>> Begin MATERIAL FOR THIS EXERCISE

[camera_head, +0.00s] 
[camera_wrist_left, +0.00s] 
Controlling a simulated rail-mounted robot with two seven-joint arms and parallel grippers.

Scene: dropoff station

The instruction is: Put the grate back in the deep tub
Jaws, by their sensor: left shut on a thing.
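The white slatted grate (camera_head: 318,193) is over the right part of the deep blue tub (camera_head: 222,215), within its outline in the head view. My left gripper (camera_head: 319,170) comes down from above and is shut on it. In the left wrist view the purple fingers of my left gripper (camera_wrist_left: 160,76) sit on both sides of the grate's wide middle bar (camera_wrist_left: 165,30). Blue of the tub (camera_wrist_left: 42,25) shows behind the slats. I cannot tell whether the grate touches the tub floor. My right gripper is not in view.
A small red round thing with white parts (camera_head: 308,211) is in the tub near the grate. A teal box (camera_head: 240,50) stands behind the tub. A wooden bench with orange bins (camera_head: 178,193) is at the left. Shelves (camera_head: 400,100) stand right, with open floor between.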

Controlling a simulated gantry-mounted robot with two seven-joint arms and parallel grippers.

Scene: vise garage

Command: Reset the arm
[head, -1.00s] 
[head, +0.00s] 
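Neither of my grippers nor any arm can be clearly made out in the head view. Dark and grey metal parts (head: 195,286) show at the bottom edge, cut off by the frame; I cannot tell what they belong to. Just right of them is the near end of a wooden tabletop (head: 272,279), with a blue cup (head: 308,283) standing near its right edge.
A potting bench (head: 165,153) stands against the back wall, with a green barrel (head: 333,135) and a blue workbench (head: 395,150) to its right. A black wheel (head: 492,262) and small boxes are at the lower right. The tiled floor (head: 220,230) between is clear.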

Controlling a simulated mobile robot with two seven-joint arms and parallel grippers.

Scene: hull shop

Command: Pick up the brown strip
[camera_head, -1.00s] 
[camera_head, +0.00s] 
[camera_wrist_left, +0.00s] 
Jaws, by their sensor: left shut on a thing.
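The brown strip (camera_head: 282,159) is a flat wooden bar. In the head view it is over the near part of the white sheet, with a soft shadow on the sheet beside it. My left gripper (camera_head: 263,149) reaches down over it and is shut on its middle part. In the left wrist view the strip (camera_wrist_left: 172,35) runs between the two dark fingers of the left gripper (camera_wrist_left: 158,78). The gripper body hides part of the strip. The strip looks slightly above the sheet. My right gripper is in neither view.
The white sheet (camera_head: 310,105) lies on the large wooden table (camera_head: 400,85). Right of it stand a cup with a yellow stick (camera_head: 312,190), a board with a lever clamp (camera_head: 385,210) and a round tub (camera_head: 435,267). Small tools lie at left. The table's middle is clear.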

>> End MATERIAL FOR THIS EXERCISE

Quote the listing in full, please, keeping every line exact.

[camera_head, +0.00s] 
[camera_wrist_left, +0.00s] 
Controlling a simulated rail-mounted robot with two seven-joint arms and parallel grippers.

Scene: dropoff station

The instruction is: Put the grate back in the deep tub
Jaws, by their sensor: left shut on a thing.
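The white slatted grate (camera_head: 318,193) is over the right part of the deep blue tub (camera_head: 222,215), within its outline in the head view. My left gripper (camera_head: 319,170) comes down from above and is shut on it. In the left wrist view the purple fingers of my left gripper (camera_wrist_left: 160,76) sit on both sides of the grate's wide middle bar (camera_wrist_left: 165,30). Blue of the tub (camera_wrist_left: 42,25) shows behind the slats. I cannot tell whether the grate touches the tub floor. My right gripper is not in view.
A small red round thing with white parts (camera_head: 308,211) is in the tub near the grate. A teal box (camera_head: 240,50) stands behind the tub. A wooden bench with orange bins (camera_head: 178,193) is at the left. Shelves (camera_head: 400,100) stand right, with open floor between.

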Controlling a simulated gantry-mounted robot with two seven-joint arms and parallel grippers.

Scene: vise garage

Command: Reset the arm
[head, -1.00s] 
[head, +0.00s] 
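Neither of my grippers nor any arm can be clearly made out in the head view. Dark and grey metal parts (head: 195,286) show at the bottom edge, cut off by the frame; I cannot tell what they belong to. Just right of them is the near end of a wooden tabletop (head: 272,279), with a blue cup (head: 308,283) standing near its right edge.
A potting bench (head: 165,153) stands against the back wall, with a green barrel (head: 333,135) and a blue workbench (head: 395,150) to its right. A black wheel (head: 492,262) and small boxes are at the lower right. The tiled floor (head: 220,230) between is clear.

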Controlling a simulated mobile robot with two seven-joint arms and parallel grippers.

Scene: hull shop

Command: Pick up the brown strip
[camera_head, -1.00s] 
[camera_head, +0.00s] 
[camera_wrist_left, +0.00s] 
Jaws, by their sensor: left shut on a thing.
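The brown strip (camera_head: 282,159) is a flat wooden bar. In the head view it is over the near part of the white sheet, with a soft shadow on the sheet beside it. My left gripper (camera_head: 263,149) reaches down over it and is shut on its middle part. In the left wrist view the strip (camera_wrist_left: 172,35) runs between the two dark fingers of the left gripper (camera_wrist_left: 158,78). The gripper body hides part of the strip. The strip looks slightly above the sheet. My right gripper is in neither view.
The white sheet (camera_head: 310,105) lies on the large wooden table (camera_head: 400,85). Right of it stand a cup with a yellow stick (camera_head: 312,190), a board with a lever clamp (camera_head: 385,210) and a round tub (camera_head: 435,267). Small tools lie at left. The table's middle is clear.

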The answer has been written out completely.